Georgia judge throws out Trump’s lawsuit over voter fraud in a blow to his electoral hopes
Donald Trump has lost his first challenge to electoral processes after a judge in Georgia dismissed his case

Harriet Alexander
15 seconds ago

A judge in Georgia has denied a Republican attempt to question the vote counting in the state, in the first ruling from a flurry of lawsuits filed by the Trump campaign.

The case was filed on Wednesday in Chatham County, after a Republican witness said, without providing evidence, that he did not know whether a pile of 53 ballots were received on time.

On Thursday morning Judge James Bass dismissed the case in a one-sentence ruling, without giving his reasoning.

"After listening to the evidence, I'm denying the request, dismissing the petition, thank you gentlemen," he concluded at the end of the hour-long hearing in Savannah.

In their complaint, the Trump campaign argued: “Failing to ensure that absentee ballots received after the deadline are stored in a manner to ensure that such ballots are not inadvertently or intentionally counted, as required under Georgia law, harms the interests of the Trump Campaign and President Trump because it could lead to the dilution of legal votes cast in support of President Trump."

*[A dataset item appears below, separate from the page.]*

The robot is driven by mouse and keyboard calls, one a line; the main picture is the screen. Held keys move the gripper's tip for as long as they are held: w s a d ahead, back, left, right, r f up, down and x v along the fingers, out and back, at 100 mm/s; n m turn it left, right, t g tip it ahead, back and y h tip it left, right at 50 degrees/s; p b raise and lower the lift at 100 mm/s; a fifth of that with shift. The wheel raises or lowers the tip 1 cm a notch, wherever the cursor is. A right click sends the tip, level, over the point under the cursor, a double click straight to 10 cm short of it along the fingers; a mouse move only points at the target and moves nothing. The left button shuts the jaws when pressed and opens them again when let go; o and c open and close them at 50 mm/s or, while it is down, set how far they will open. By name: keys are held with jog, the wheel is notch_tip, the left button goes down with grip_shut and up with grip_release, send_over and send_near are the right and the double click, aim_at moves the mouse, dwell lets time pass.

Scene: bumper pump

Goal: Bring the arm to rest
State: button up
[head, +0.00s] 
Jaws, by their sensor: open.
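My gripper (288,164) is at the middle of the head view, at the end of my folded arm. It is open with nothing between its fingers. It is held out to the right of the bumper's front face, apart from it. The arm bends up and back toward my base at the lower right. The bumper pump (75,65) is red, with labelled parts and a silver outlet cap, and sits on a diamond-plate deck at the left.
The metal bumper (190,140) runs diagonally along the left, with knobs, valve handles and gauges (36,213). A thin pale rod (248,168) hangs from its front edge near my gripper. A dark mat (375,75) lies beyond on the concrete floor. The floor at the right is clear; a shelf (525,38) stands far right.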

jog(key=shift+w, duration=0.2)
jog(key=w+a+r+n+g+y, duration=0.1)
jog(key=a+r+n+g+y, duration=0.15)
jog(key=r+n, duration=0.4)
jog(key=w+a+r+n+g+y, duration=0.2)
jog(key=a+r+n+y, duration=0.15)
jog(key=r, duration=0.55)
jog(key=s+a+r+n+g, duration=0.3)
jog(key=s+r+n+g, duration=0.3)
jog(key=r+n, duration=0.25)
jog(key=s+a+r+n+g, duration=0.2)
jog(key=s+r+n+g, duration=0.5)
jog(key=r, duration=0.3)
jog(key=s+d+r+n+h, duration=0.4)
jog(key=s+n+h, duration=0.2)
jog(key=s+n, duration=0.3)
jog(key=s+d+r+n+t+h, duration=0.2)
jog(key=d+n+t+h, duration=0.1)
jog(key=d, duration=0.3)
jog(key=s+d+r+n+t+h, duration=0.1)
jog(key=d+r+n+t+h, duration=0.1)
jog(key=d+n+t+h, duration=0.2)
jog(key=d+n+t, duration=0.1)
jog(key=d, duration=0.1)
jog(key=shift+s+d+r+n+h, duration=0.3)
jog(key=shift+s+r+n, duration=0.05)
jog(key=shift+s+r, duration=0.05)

The complaint also contained a sworn declaration by a poll watcher named Sean Pumphrey with a “vague account about a stack of 53 ballots,” according to lawandcrime.com.

He alleged, but provided no evidence of, impropriety.

Mr Pumphrey said he saw 53 ballots placed on a table separate from ballots in bins ready to go out to be counted.

Ben Perkins, a lawyer representing Chatham County, asked Mr Pumphrey if he had evidence those ballots arrived after 7pm on Election Day, and Mr Pumphrey said he did not know.

The board’s witness said the ballots were indeed received on time, and Sabrina German, the director of Chatham County's Voter Registration Office, backed up the board witness's testimony.

Jeff Harris, from the Democratic Party of Georgia, said that both of the Republican witnesses conceded they had no idea about when those 53 ballots were received.

“They have been flatly incapable of proffering competent evidence to prove that point,” he said.

"Courts don’t resolve disputes about whether something may or may not be happening."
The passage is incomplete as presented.